Stored items:
····················
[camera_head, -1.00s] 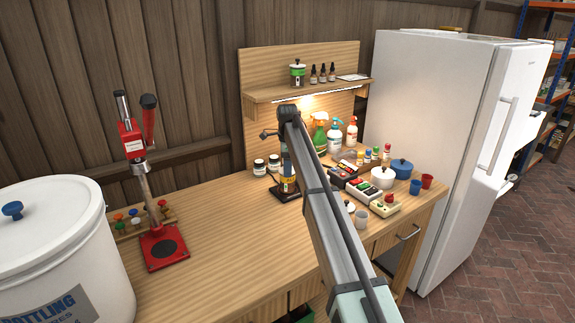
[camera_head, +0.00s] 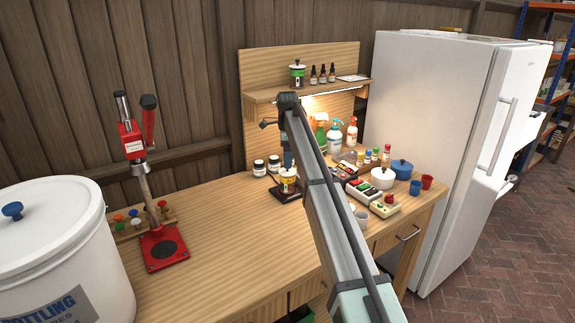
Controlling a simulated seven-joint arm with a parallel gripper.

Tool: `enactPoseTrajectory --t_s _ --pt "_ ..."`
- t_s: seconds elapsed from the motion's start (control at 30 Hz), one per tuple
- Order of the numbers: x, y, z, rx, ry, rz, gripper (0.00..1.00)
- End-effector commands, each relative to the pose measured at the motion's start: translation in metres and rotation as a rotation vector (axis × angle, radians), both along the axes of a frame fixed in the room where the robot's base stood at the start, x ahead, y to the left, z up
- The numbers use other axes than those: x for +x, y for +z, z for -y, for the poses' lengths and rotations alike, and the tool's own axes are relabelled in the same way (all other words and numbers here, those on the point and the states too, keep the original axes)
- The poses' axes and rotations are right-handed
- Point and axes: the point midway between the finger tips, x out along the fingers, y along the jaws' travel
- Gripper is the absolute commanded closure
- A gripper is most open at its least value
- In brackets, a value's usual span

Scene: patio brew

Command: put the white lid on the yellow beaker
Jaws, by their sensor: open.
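The yellow beaker (camera_head: 287,187) stands upright on a dark base on the bench, behind my arm. A white round top, which looks like the white lid (camera_head: 287,171), shows at its mouth; I cannot tell how well it is seated. My gripper (camera_head: 287,162) is open just above the beaker, small in the picture and partly hidden by my arm. Another small white round thing (camera_head: 352,206) is half hidden by my arm, by the grey mug.
A red bench capper (camera_head: 162,245) and a large white bucket (camera_head: 60,240) stand at the left. Pots, cups and spray bottles crowd the right side. The front middle of the bench is clear.

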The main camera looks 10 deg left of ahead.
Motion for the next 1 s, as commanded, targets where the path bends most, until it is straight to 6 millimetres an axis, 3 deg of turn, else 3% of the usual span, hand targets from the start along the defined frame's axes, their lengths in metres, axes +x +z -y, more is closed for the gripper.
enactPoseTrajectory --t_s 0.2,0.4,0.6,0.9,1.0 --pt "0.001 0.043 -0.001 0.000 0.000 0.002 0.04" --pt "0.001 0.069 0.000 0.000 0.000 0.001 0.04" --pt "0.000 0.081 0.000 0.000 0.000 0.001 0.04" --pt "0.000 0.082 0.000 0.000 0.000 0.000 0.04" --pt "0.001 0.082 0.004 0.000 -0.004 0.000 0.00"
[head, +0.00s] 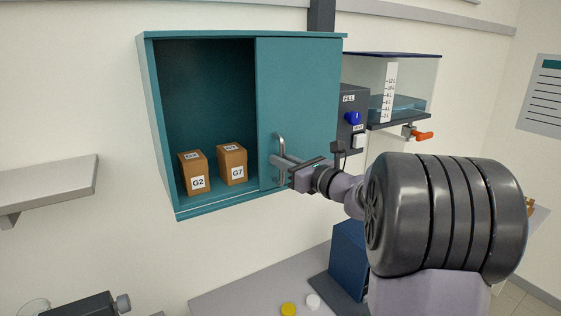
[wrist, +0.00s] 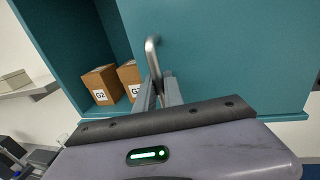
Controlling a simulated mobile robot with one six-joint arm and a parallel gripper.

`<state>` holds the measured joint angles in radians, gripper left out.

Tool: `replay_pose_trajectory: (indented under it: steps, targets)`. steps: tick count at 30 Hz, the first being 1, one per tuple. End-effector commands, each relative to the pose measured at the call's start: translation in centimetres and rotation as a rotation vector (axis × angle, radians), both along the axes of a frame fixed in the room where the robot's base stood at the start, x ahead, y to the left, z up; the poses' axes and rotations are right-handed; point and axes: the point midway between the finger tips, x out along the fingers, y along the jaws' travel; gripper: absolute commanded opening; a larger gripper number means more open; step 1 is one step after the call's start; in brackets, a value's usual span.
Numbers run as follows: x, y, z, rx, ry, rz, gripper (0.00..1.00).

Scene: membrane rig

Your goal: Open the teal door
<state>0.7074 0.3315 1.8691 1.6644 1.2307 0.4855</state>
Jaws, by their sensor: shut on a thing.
····················
WHAT IS NEEDED:
Repeat all the data as it stands, dropping any images it holds.

THE RESPONSE:
[camera_head, -1.00s] 
[camera_head, +0.00s] 
Controlling a simulated seven-joint arm with a parallel gripper.

Tool: `enactPoseTrajectory --t_s _ --pt "_ ..."`
- t_s: seconds elapsed from the motion's start (control at 30 Hz), one per tuple
- Order of the numbers: x, y, z, rx, ry, rz, gripper (0.00..1.00)
- End-effector commands, each relative to the pose measured at the motion's start: translation in metres and rotation as a rotation vector (axis × angle, radians), both along the axes of a frame fixed in the room where the robot's base stood at the start, x ahead, y to the left, z up
- The numbers use other axes than those: x for +x, y for +z, z for -y, for the poses' lengths and rotations alike, and the tool's own axes are relabelled in the same way (all other words and numbers here, those on the point and the states too, keep the original axes)
- The poses' axes and rotations are right-handed
- Point and axes: the point midway between the finger tips, x out along the fingers, y along the jaws' travel
- Gripper is the absolute commanded closure
- A gripper is most open at its least value
- In brackets, a value's usual span

Scene: patio brew

Command: put the white lid on the yellow beaker
Jaws, by their sensor: open.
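The yellow beaker (camera_head: 287,187) stands upright on a dark base on the bench, behind my arm. A white round top, which looks like the white lid (camera_head: 287,171), shows at its mouth; I cannot tell how well it is seated. My gripper (camera_head: 287,162) is open just above the beaker, small in the picture and partly hidden by my arm. Another small white round thing (camera_head: 352,206) is half hidden by my arm, by the grey mug.
A red bench capper (camera_head: 162,245) and a large white bucket (camera_head: 60,240) stand at the left. Pots, cups and spray bottles crowd the right side. The front middle of the bench is clear.

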The main camera looks 10 deg left of ahead.
Motion for the next 1 s, as commanded, targets where the path bends most, until it is straight to 6 millimetres an axis, 3 deg of turn, else 3% of the usual span, hand targets from the start along the defined frame's axes, their lengths in metres, axes +x +z -y, more is closed for the gripper.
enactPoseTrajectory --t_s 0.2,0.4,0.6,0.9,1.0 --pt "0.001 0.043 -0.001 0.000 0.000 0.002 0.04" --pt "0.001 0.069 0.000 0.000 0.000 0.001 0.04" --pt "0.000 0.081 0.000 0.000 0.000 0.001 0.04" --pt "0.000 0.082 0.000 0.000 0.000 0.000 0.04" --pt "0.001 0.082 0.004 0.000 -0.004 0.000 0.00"
[head, +0.00s] 
[wrist, +0.00s] 
Controlling a simulated mobile robot with one six-joint arm and a parallel gripper.

`<state>` holds the measured joint angles in radians, gripper left out.

Tool: `replay_pose_trajectory: (indented under it: steps, targets)`. steps: tick count at 30 Hz, the first being 1, one per tuple. End-effector commands, each relative to the pose measured at the call's start: translation in centimetres and rotation as a rotation vector (axis × angle, radians), both along the axes of a frame fixed in the room where the robot's base stood at the start, x ahead, y to the left, z up; the poses' axes and rotations are right-handed; point and axes: the point midway between the finger tips, x out along the fingers, y along the jaws' travel; gripper: absolute commanded opening; a larger gripper number means more open; step 1 is one step after the call's start; in brackets, a value's usual span.
Numbers run as follows: x, y, z, rx, ry, rz, gripper (0.00..1.00).

Scene: membrane rig

Your goal: Open the teal door
<state>0.7074 0.3315 1.8691 1.6644 1.2307 0.4855</state>
Jaws, by their sensor: shut on a thing.

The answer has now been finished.